You sound already jaded about her so just refuse saying exactly why and ensure your DP makes it clear to his father.

And get looking on the local FB sites for real bargains

BottleOfJameson · 25/07/2018 12:43

So she offered you some baby stuff then asked her parents to pay for all that stuff to be replaced new? Obviously that's a ridiculous thing to do. If anyone was going to get new stuff obviously it would be you but you've rightly declined since it's not your in laws responsibility to buy.

4cheekymonkeys · 25/07/2018 12:56

Sounds like she only offered so she could get new stuff for her child instead. Just refuse everything and get all the bits you need yourself.

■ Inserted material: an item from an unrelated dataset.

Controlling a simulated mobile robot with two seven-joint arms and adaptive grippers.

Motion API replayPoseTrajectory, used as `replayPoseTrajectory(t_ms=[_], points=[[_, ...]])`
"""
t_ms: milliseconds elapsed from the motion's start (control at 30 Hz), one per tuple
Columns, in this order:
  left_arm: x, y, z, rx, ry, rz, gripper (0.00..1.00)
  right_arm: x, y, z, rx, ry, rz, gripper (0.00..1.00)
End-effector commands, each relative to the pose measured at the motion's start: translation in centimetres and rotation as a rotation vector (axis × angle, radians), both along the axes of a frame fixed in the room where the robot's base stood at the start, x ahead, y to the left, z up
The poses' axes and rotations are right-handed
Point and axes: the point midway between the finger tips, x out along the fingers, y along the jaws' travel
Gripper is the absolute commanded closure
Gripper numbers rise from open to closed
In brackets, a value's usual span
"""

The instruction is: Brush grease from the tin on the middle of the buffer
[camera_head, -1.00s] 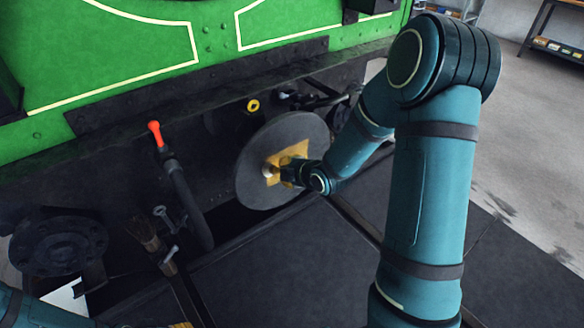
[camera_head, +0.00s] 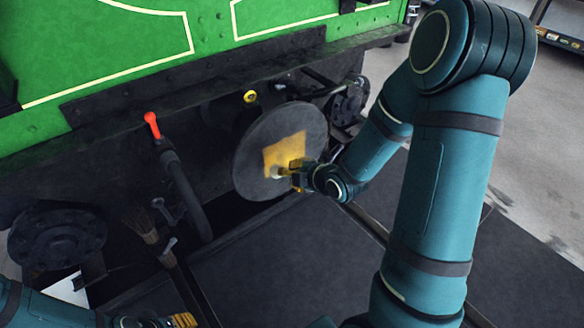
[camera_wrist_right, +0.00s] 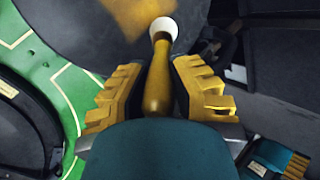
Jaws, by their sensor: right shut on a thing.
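The buffer (camera_head: 247,158) is a grey round disc on the front of the green tram. A yellow grease patch (camera_head: 283,150) covers its middle. My right gripper (camera_head: 297,176) is in front of the disc's lower middle, shut on the brush (camera_wrist_right: 158,88). The brush has a wooden handle and a pale round tip (camera_wrist_right: 163,26). The tip is at the lower edge of the patch; whether it touches is unclear. My left gripper (camera_head: 184,321) is at the bottom edge of the head view, its fingertips partly cut off. I do not see the grease tin.
A hose with a red handle (camera_head: 152,125) hangs left of the buffer. The dark floor (camera_head: 300,262) below the buffer looks clear.

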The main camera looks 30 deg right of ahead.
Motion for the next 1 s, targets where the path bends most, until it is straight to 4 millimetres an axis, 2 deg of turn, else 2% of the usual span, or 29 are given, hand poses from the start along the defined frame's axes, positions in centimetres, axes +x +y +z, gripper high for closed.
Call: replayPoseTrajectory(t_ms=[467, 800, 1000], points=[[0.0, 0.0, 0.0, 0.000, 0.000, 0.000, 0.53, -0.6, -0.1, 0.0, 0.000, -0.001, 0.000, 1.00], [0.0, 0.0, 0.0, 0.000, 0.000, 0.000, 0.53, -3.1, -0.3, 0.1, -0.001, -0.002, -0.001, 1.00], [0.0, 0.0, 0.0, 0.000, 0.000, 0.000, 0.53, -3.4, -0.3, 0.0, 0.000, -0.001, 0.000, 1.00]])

Thedutchwife · 25/07/2018 12:58

She is just trying it on with her parents. Let them deal with it and don’t your knickers in a twist over it

BrewsD · 25/07/2018 13:02

Thank you @BottleOfJameson & @Pancakeflipper makes me feel a bit better that you both see it the same way.

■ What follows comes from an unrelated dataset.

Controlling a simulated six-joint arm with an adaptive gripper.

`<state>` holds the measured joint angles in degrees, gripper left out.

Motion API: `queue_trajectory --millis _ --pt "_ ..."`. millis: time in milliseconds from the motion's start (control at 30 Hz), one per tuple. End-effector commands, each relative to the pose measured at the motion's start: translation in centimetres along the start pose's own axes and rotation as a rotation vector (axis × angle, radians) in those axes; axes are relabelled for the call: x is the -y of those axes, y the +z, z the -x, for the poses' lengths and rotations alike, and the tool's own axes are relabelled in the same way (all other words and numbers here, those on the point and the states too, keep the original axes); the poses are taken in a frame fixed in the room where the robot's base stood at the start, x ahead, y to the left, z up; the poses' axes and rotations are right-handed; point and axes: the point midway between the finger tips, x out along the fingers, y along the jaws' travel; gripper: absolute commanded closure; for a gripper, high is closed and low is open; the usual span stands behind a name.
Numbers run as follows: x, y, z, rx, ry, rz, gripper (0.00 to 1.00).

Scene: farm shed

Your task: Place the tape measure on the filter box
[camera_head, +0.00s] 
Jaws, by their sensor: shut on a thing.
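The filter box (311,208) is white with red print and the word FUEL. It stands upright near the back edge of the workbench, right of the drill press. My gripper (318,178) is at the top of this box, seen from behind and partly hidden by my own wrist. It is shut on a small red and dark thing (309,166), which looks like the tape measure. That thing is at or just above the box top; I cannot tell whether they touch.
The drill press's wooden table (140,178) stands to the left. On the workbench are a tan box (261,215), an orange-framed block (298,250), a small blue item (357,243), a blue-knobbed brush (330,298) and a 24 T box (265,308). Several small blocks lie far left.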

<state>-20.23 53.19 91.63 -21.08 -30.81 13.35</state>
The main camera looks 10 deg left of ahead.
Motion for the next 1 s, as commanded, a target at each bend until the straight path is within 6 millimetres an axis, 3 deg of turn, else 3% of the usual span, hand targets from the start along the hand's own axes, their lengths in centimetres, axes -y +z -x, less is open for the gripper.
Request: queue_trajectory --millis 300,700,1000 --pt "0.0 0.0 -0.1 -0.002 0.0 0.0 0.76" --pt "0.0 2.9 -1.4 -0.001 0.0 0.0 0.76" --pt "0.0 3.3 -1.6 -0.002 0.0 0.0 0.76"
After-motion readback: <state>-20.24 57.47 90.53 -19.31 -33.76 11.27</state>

My partner doesn't see any wrong doing hence I was feeling "am I the crazy one?!"

OP posts:
Clutterbugsmum · 25/07/2018 13:06

I hope your DH put his father straight that you did not ask for any of her baby bits, that she offered it to you and you had know idea that she would ask them to buy her knew stuff.

But if they are will to buy new then you would like and show them what you would like, hopefully cost less then what SIL Demanding.

BrewsD · 25/07/2018 13:19

This is another problem @Clutterbugsmum my partner is too afraid to rock the boat and said "it's ok, think we would like to have all new things and our own stuff"
Which is completely not the case as I wouldn't be that precious!

OP posts:
Theweasleytwins · 25/07/2018 13:22

If you are struggling to buy stuff there are great bargains on local face bays if that's any help?

AmIRightOrAMeringue · 25/07/2018 13:29

Yep definite CF!! Stating that you asked for her old stuff when you didn't, and also asking for replacements for the stuff which was gifted to her baby. Who does that!?! Even if you had asked for stuff, she could have said no or given it then got next stage stuff (eg exchanged cot for new bed). I'd be livid at involving you in a lie to try and rip off her own parents!

BrewsD · 25/07/2018 13:45

Thanks @Theweasleytwins will definitely have a look once we've worked out what we can afford!
I was more upset than anything @AmIRightOrAMeringue that she would do that to her own brother who constantly defends her no matter what she says or does! He still can't see her true colours, but there's no point in me trying to convince him.